§ The exercise
Scan the lines below; pull out those with "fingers".

§ Data provided

+++

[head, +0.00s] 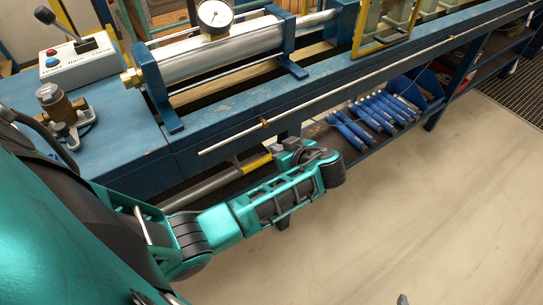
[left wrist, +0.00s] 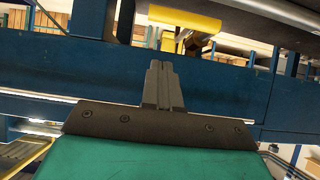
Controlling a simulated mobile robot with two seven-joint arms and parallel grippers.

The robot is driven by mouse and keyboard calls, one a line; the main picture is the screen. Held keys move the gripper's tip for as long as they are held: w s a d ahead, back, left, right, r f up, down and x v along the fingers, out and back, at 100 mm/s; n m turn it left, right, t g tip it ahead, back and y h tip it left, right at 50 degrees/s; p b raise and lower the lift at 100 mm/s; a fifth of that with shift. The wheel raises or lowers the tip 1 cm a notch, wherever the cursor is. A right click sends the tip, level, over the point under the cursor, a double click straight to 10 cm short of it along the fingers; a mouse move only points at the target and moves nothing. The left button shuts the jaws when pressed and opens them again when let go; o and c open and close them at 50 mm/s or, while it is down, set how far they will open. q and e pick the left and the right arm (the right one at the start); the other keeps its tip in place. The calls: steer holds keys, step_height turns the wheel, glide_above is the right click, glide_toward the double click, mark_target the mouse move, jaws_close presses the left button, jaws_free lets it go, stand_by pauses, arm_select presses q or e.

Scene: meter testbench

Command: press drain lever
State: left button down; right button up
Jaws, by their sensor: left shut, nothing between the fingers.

+++

§ Answer to the task
The robot is driven by mouse and keyboard calls, one a line; the main picture is the screen. Held keys move the gripper's tip for as long as they are held: w s a d ahead, back, left, right, r f up, down and x v along the fingers, out and back, at 100 mm/s; n m turn it left, right, t g tip it ahead, back and y h tip it left, right at 50 degrees/s; p b raise and lower the lift at 100 mm/s; a fifth of that with shift. The wheel raises or lowers the tip 1 cm a notch, wherever the cursor is. A right click sends the tip, level, over the point under the cursor, a double click straight to 10 cm short of it along the fingers; a mouse move only points at the target and moves nothing. The left button shuts the jaws when pressed and opens them again when let go; o and c open and close them at 50 mm/s or, while it is down, set how far they will open. q and e pick the left and the right arm (the right one at the start); the other keeps its tip in place. The calls: steer holds keys, step_height turns the wheel, glide_above is the right click, glide_toward the double click, mark_target the mouse move, jaws_close presses the left button, jaws_free lets it go, stand_by pauses, arm_select presses q or e.
Jaws, by their sensor: left shut, nothing between the fingers.

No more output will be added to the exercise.